/---
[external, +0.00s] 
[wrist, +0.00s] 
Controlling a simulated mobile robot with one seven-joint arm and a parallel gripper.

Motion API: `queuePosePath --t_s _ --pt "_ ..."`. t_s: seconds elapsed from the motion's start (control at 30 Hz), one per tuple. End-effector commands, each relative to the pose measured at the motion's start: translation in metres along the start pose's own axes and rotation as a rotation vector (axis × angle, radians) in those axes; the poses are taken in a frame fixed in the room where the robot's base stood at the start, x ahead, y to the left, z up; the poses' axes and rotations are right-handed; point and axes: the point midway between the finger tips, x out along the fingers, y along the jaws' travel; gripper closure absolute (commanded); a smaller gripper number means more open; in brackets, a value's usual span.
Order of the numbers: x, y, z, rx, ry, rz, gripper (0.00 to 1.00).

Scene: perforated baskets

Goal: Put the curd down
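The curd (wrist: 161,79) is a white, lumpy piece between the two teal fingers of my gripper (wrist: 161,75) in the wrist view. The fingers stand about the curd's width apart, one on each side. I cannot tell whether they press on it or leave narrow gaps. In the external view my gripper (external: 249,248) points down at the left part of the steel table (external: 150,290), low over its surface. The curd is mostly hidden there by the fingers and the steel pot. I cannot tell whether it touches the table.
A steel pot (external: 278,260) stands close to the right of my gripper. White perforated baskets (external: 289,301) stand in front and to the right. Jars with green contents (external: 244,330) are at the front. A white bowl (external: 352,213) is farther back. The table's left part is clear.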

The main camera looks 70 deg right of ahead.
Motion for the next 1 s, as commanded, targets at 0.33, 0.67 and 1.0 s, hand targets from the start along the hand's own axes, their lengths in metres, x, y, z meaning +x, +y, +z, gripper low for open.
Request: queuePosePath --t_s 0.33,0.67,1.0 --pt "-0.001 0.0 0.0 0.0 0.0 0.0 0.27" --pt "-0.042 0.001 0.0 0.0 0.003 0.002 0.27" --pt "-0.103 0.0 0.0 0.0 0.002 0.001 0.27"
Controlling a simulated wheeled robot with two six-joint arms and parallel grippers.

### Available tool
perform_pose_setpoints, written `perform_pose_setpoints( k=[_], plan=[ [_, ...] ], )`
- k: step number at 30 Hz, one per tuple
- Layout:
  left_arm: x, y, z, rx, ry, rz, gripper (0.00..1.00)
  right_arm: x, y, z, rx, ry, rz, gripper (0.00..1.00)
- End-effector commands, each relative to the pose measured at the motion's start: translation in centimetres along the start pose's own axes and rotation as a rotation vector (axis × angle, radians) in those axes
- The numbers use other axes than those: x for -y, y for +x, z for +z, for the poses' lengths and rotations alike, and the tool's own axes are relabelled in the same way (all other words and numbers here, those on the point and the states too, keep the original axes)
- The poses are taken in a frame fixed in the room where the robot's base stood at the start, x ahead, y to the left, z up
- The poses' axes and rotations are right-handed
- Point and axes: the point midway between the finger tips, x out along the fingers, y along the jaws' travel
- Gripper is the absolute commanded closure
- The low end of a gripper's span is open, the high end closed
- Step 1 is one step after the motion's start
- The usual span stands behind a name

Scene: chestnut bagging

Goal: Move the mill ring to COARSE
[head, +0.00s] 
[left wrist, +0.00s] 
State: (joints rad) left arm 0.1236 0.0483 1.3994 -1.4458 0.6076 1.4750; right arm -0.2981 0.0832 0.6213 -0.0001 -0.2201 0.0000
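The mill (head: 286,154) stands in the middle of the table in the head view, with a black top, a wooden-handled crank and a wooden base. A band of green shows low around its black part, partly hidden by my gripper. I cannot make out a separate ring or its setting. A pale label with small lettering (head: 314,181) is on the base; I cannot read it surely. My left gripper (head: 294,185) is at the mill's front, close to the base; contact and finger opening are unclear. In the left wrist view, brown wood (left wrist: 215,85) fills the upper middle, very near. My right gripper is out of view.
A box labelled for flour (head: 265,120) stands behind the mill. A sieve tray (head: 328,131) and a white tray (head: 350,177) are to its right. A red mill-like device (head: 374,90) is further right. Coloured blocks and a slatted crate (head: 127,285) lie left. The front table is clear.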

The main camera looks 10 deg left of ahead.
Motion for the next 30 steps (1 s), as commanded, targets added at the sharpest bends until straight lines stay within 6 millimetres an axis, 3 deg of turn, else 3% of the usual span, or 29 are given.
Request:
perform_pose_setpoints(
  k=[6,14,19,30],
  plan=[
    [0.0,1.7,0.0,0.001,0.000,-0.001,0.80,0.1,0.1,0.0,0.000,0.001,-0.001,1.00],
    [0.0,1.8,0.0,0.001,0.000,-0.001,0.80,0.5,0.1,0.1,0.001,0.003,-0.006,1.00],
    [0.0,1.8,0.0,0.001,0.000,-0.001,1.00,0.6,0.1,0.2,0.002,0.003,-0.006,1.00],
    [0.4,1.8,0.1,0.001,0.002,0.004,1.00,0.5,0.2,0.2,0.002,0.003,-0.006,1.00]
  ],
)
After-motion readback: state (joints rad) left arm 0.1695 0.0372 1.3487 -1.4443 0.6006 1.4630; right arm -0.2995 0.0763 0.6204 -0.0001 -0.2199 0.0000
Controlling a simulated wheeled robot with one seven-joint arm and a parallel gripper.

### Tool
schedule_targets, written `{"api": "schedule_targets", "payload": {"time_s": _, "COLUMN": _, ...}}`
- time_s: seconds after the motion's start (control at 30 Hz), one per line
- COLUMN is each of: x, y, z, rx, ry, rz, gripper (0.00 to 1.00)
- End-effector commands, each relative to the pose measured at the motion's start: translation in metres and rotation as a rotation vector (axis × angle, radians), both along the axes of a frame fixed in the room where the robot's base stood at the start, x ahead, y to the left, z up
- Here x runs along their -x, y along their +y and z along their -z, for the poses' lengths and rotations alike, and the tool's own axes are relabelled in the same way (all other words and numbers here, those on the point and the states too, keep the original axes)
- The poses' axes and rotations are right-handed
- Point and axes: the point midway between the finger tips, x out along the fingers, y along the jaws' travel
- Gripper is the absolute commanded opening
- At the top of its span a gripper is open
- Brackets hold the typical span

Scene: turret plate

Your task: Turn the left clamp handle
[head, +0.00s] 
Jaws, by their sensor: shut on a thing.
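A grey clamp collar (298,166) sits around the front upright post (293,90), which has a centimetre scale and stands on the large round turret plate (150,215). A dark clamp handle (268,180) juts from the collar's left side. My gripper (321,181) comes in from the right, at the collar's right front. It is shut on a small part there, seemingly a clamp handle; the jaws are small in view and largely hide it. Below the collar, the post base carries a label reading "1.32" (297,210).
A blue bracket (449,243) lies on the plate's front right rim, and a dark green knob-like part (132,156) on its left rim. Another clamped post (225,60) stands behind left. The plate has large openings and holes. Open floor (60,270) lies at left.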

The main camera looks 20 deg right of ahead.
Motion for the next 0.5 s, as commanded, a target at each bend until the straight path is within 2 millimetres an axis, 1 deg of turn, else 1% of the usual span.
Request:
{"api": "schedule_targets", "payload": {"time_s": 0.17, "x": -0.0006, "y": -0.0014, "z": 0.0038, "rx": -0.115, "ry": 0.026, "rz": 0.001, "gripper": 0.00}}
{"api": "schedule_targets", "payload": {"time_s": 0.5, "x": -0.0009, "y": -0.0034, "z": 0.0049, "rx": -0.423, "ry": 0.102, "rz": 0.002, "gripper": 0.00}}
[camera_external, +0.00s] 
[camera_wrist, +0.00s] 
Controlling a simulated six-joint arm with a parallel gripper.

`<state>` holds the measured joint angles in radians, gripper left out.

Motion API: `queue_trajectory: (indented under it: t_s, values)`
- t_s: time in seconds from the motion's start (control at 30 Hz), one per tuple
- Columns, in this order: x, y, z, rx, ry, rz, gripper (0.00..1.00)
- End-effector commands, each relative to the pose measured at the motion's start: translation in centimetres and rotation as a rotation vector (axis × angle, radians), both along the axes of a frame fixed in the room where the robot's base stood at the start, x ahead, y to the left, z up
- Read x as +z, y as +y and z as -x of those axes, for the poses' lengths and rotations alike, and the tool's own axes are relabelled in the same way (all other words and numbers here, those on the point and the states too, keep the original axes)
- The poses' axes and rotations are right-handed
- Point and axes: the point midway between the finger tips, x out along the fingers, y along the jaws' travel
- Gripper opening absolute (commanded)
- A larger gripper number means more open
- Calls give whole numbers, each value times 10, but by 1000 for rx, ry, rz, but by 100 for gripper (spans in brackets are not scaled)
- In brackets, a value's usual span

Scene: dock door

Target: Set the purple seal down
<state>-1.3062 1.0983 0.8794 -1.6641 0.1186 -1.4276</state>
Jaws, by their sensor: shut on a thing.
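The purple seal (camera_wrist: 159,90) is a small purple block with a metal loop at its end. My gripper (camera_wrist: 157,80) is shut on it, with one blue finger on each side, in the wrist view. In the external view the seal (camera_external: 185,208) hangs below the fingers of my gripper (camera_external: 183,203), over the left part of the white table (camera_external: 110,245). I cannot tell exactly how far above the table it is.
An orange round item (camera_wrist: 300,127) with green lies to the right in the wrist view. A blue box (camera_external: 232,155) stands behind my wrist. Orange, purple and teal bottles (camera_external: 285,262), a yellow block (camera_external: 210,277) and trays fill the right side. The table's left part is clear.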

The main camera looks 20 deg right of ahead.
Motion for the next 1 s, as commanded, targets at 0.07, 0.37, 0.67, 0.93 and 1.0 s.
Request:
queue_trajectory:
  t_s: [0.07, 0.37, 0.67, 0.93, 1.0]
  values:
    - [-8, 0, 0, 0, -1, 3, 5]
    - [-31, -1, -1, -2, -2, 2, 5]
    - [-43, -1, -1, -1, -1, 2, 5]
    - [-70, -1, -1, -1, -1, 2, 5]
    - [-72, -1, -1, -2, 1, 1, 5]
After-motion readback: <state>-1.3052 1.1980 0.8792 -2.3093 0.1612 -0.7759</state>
\---
From the listing above, pick out each line where the word "millimetres" appears.

Reply
Motion for the next 30 steps (1 s), as commanded, targets added at the sharpest bends until straight lines stay within 6 millimetres an axis, 3 deg of turn, else 3% of the usual span, or 29 are given.
Motion for the next 0.5 s, as commanded, a target at each bend until the straight path is within 2 millimetres an axis, 1 deg of turn, else 1% of the usual span.

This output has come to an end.